I have already said what I wish here to repeat--that it is an awfully interesting moment when God's Spirit strives with sinners. I have reason to know that the Spirit is striving with some of you. Even within the past week your attention has been solemnly arrested, and God has been calling upon you to repent. And now are you aware that while God is calling, you must listen--that when He speaks, you should pause and give Him your attention? Does God call you away from your lesson, and are you replying--O, I must, I must get my lesson? Ah, your lesson! and what is your first and chief lesson? "Prepare to meet thy God." But you say, "O the bell will toll in a few minutes, and I have not got my lesson!!" Yes, sinner, soon the great bell will toll--unseen spirits will seize hold of the bell-rope and toll the dread death-knell of eternity, echoing the summons--come to judgment;--and the bell will toll, toll, TOLL! and where sinner, will you be then! Are you prepared? Have you got that one great lesson--"Prepare to meet thy God?"

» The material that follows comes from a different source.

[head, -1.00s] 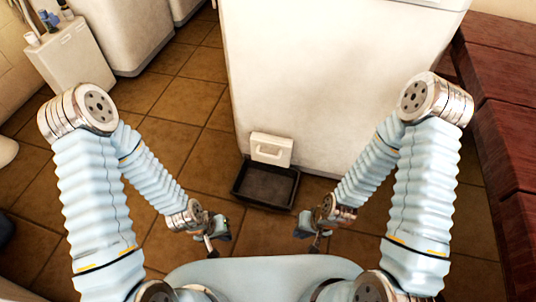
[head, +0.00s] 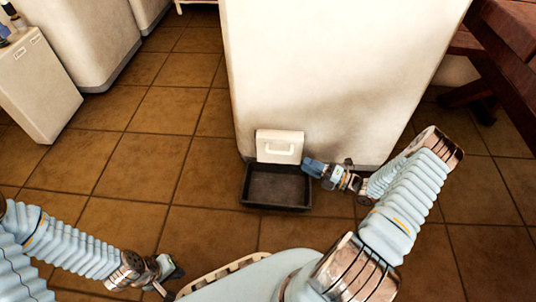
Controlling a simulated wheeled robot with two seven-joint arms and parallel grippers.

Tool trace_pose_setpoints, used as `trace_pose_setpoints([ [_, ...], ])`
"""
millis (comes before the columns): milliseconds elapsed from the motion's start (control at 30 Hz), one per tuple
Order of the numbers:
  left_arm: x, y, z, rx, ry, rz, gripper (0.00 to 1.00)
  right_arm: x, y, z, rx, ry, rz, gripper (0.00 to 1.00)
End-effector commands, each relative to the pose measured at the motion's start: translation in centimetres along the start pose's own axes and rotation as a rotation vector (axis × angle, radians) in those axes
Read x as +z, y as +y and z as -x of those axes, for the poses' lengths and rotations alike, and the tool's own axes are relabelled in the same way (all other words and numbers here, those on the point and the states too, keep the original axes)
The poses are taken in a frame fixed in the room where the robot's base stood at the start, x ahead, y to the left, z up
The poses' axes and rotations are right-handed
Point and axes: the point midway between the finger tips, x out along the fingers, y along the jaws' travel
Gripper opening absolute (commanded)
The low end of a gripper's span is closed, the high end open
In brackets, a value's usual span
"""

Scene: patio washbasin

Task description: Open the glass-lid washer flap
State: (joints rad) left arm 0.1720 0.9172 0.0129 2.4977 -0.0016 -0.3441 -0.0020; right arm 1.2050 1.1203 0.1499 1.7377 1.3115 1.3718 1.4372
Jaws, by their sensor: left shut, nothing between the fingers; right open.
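The white washer (head: 320,80) stands in the middle of the head view; its top is out of view, so I cannot see its lid. Its small white flap (head: 280,154), with a loop handle, sits upright low on the front and looks closed. My right gripper (head: 311,167) is open and empty, just right of the flap's lower right corner and near the tray's edge; I cannot tell whether it touches either. My left gripper (head: 172,281) is shut and empty, low over the floor at the lower left, away from the flap.
A dark shallow tray (head: 275,206) lies on the tiled floor (head: 150,150) directly below the flap. A white cabinet (head: 38,85) and another white appliance (head: 80,40) stand at the left. A dark red wooden bench (head: 505,45) stands at the right. The floor left of the tray is clear.

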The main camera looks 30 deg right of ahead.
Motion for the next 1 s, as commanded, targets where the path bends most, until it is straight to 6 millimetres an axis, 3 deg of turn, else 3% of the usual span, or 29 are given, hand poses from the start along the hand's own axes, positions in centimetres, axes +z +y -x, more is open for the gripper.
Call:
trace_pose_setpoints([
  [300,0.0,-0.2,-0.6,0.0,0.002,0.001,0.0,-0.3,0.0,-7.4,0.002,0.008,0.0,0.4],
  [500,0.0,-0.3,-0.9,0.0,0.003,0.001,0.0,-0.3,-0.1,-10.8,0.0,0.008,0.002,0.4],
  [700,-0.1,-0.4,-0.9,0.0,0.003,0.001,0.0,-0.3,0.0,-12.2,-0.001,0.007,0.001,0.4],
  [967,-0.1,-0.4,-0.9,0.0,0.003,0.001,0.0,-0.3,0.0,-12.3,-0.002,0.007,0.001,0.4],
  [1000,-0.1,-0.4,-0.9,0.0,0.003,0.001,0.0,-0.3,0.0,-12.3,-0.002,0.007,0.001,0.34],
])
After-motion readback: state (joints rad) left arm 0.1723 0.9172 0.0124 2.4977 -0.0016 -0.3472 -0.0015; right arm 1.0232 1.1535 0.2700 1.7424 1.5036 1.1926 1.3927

In the long elapsing ages of your lost doom, you will be asked, how and why you came into this place of torment; and you will have to answer--"Oh, I was getting my lesson there in Oberlin when God came by his Spirit, and I could not stop to hear his call! So I exchanged my soul for my lesson! O what a fool was I!!"

Let me ask the people of God, should you not be awake in such an hour as this? How many sinners during the past week have besought you to pray for their perishing souls? And have you no heart to pray? How full of critical interest and peril are these passing moments? Did you ever see the magnetic needle of the compass vacillate, quiver, quiver, and finally settle down fixed to its position? So with the sinner's destiny today.

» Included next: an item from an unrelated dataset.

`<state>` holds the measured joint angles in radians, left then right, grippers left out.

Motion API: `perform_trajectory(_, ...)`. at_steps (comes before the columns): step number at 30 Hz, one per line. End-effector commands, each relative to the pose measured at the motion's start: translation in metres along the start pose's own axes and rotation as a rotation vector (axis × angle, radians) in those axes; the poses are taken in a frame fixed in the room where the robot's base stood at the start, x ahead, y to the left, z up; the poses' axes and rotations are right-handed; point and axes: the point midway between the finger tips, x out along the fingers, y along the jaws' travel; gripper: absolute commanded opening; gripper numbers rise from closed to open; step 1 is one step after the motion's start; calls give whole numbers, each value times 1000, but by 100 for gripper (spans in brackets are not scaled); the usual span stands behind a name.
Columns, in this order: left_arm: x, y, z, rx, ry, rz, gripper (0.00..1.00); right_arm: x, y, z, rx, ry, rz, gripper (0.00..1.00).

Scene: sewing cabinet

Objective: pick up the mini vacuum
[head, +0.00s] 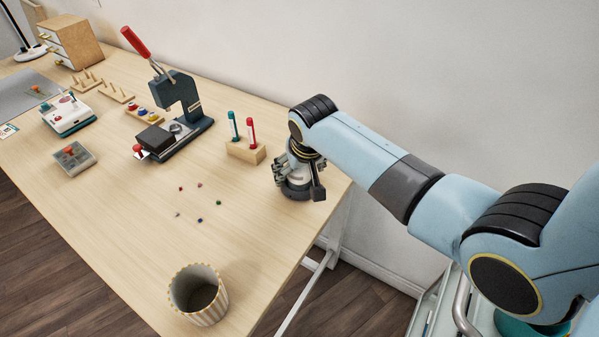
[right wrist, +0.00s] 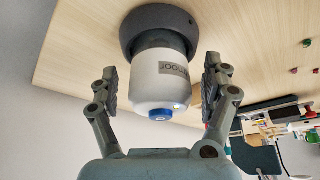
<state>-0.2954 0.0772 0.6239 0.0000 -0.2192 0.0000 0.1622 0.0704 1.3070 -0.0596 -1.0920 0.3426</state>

Sinners, think of your destiny, as being now about to assume its fixed position. Soon you will decide it forever and forever!

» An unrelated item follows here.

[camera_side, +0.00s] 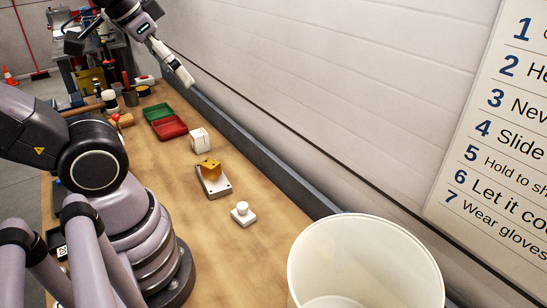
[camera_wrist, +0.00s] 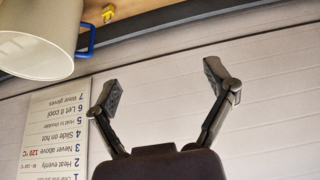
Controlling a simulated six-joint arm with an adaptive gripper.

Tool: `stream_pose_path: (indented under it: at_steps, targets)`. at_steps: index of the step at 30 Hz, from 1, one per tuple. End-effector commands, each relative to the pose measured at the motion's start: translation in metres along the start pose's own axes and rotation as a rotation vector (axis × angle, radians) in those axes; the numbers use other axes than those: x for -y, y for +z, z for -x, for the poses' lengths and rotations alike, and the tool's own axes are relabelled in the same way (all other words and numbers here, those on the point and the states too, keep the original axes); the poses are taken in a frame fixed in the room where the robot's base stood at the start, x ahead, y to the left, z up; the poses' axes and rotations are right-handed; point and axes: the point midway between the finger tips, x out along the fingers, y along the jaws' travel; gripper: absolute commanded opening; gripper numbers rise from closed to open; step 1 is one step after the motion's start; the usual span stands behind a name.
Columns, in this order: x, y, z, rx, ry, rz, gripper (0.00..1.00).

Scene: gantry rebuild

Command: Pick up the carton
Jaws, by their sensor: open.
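A small white box, which looks like the carton (camera_side: 200,140), stands on the wooden bench near the back ledge, beside the red tray. My gripper (camera_side: 187,80) is raised well above the bench near the wall, apart from the carton. In the wrist view my gripper (camera_wrist: 163,86) has its two fingers spread wide with only wall between them. The carton does not show in the wrist view.
Red (camera_side: 170,127) and green (camera_side: 157,111) trays lie beyond the carton. Nearer are a yellow block (camera_side: 209,168) on a grey plate, a white knobbed piece (camera_side: 243,214) and a large white bucket (camera_side: 365,262). A dark ledge (camera_side: 262,151) runs along the wall.

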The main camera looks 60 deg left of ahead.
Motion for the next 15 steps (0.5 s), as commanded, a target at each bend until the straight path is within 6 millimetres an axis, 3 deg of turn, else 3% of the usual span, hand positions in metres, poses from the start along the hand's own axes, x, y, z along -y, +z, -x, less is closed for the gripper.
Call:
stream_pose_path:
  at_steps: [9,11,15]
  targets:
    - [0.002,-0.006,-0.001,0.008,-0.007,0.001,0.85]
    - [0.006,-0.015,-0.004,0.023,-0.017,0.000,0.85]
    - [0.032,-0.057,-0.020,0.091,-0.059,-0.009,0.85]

Do you say, let me first go to my room, and there I will give myself up to God? No, sinner, no! go not away hence in your sin; for now is your accepted time--now--today, after so long a time--now is the only hour of promise--now is perhaps the last hour of the Spirit's presence and grace to your soul!


of easily misunderstood terms as defined by Mr. Finney himself.
Compiled by Katie Stewart

  1. Complacency, or Esteem: "Complacency, as a state of will or heart, is only benevolence modified by the consideration or relation of right character in the object of it. God, prophets, apostles, martyrs, and saints, in all ages, are as virtuous in their self-denying and untiring labours to save the wicked, as they are in their complacent love to the saints." Systematic Theology (LECTURE VII). Also, "approbation of the character of its object. Complacency is due only to the good and holy." Lectures to Professing Christians (LECTURE XII).

  2. Disinterested Benevolence: "By disinterested benevolence I do not mean, that a person who is disinterested feels no interest in his object of pursuit, but that he seeks the happiness of others for its own sake, and not for the sake of its reaction on himself, in promoting his own happiness. He chooses to do good because he rejoices in the happiness of others, and desires their happiness for its own sake. God is purely and disinterestedly benevolent. He does not make His creatures happy for the sake of thereby promoting His own happiness, but because He loves their happiness and chooses it for its own sake. Not that He does not feel happy in promoting the happiness of His creatures, but that He does not do it for the sake of His own gratification." Lectures to Professing Christians (LECTURE I).

  3. Divine Sovereignty: "The sovereignty of God consists in the independence of his will, in consulting his own intelligence and discretion, in the selection of his end, and the means of accomplishing it. In other words, the sovereignty of God is nothing else than infinite benevolence directed by infinite knowledge." Systematic Theology (LECTURE LXXVI).

  4. Election: "That all of Adam's race, who are or ever will be saved, were from eternity chosen by God to eternal salvation, through the sanctification of their hearts by faith in Christ. In other words, they are chosen to salvation by means of sanctification. Their salvation is the end- their sanctification is a means. Both the end and the means are elected, appointed, chosen; the means as really as the end, and for the sake of the end." Systematic Theology (LECTURE LXXIV).

  5. Entire Sanctification: "Sanctification may be entire in two senses: (1.) In the sense of present, full obedience, or entire consecration to God; and, (2.) In the sense of continued, abiding consecration or obedience to God. Entire sanctification, when the terms are used in this sense, consists in being established, confirmed, preserved, continued in a state of sanctification or of entire consecration to God." Systematic Theology (LECTURE LVIII).

  6. Moral Agency: "Moral agency is universally a condition of moral obligation. The attributes of moral agency are intellect, sensibility, and free will." Systematic Theology (LECTURE III).

  7. Moral Depravity: "Moral depravity is the depravity of free-will, not of the faculty itself, but of its free action. It consists in a violation of moral law. Depravity of the will, as a faculty, is, or would be, physical, and not moral depravity. It would be depravity of substance, and not of free, responsible choice. Moral depravity is depravity of choice. It is a choice at variance with moral law, moral right. It is synonymous with sin or sinfulness. It is moral depravity, because it consists in a violation of moral law, and because it has moral character." Systematic Theology (LECTURE XXXVIII).

  8. Human Reason: "the intuitive faculty or function of the intellect... it is the faculty that intuits moral relations and affirms moral obligation to act in conformity with perceived moral relations." Systematic Theology (LECTURE III).

  9. Retributive Justice: "Retributive justice consists in treating every subject of government according to his character. It respects the intrinsic merit or demerit of each individual, and deals with him accordingly." Systematic Theology (LECTURE XXXIV).

  10. Total Depravity: "Moral depravity of the unregenerate is without any mixture of moral goodness or virtue, that while they remain unregenerate, they never in any instance, nor in any degree, exercise true love to God and to man." Systematic Theology (LECTURE XXXVIII).

  11. Unbelief: "the soul's withholding confidence from truth and the God of truth. The heart's rejection of evidence, and refusal to be influenced by it. The will in the attitude of opposition to truth perceived, or evidence presented." Systematic Theology (LECTURE LV).